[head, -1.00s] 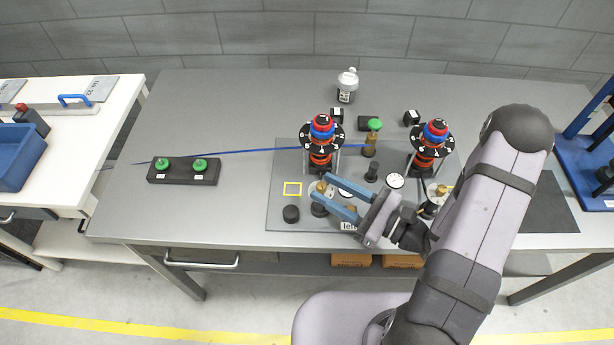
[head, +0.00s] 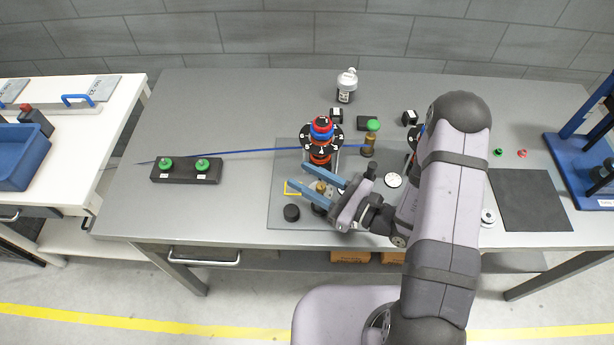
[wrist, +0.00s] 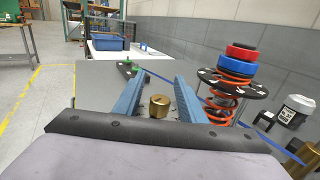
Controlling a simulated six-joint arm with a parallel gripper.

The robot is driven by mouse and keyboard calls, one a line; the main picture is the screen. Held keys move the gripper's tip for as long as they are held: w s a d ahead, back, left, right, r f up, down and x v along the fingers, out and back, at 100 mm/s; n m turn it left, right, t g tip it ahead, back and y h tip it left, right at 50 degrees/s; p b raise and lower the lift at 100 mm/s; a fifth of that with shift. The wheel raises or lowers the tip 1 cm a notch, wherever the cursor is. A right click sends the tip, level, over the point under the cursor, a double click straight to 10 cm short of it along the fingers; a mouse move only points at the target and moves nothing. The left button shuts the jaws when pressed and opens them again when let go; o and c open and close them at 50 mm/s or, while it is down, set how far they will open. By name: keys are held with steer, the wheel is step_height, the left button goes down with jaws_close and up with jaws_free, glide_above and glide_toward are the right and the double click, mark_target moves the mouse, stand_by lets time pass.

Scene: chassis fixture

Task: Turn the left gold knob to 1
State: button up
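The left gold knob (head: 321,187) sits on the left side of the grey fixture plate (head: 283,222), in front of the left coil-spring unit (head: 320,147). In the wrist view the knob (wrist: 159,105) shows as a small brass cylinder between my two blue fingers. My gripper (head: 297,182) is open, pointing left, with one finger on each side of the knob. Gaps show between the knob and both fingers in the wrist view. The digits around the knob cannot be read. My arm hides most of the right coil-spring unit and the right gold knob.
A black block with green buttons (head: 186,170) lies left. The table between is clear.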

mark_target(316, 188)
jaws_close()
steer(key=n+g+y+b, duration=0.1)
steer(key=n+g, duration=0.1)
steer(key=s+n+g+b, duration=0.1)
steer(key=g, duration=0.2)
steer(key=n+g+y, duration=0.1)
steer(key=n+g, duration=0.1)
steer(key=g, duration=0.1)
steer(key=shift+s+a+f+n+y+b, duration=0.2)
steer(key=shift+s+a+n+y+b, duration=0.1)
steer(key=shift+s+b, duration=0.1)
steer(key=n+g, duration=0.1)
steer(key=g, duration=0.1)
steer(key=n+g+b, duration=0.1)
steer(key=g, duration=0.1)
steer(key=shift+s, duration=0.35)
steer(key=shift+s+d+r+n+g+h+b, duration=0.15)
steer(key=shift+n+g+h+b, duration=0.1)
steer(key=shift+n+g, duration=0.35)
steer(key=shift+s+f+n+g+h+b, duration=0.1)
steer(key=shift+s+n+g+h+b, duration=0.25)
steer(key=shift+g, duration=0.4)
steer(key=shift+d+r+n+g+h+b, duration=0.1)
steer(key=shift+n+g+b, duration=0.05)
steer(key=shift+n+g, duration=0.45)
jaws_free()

* WORK TO DO: Reproduce only the lines from the beginning of the data through the line that contains "Task: Turn the left gold knob to 1", both included, and please drop the pictures.

* EXERCISE RESPONSE:
[head, -1.00s] 
[head, +0.00s] 
[wrist, +0.00s] 
Controlling a simulated six-joint arm with a parallel gripper.

The robot is driven by mouse and keyboard calls, one a line; the main picture is the screen. Held keys move the gripper's tip for as long as they are held: w s a d ahead, back, left, right, r f up, down and x v along the fingers, out and back, at 100 mm/s; n m turn it left, right, t g tip it ahead, back and y h tip it left, right at 50 degrees/s; p b raise and lower the lift at 100 mm/s; a fifth of that with shift. The wheel raises or lowers the tip 1 cm a notch, wherever the cursor is. A right click sends the tip, level, over the point under the cursor, a double click straight to 10 cm short of it along the fingers; a mouse move only points at the target and moves nothing. The left button shuts the jaws when pressed and opens them again when let go; o and c open and close them at 50 mm/s or, while it is down, set how far they will open. By name: keys are held with steer, the wheel is step_height, the left button goes down with jaws_close and up with jaws_free, glide_above and glide_toward are the right and the double click, mark_target moves the mouse, stand_by lets time pass.

Scene: chassis fixture

Task: Turn the left gold knob to 1

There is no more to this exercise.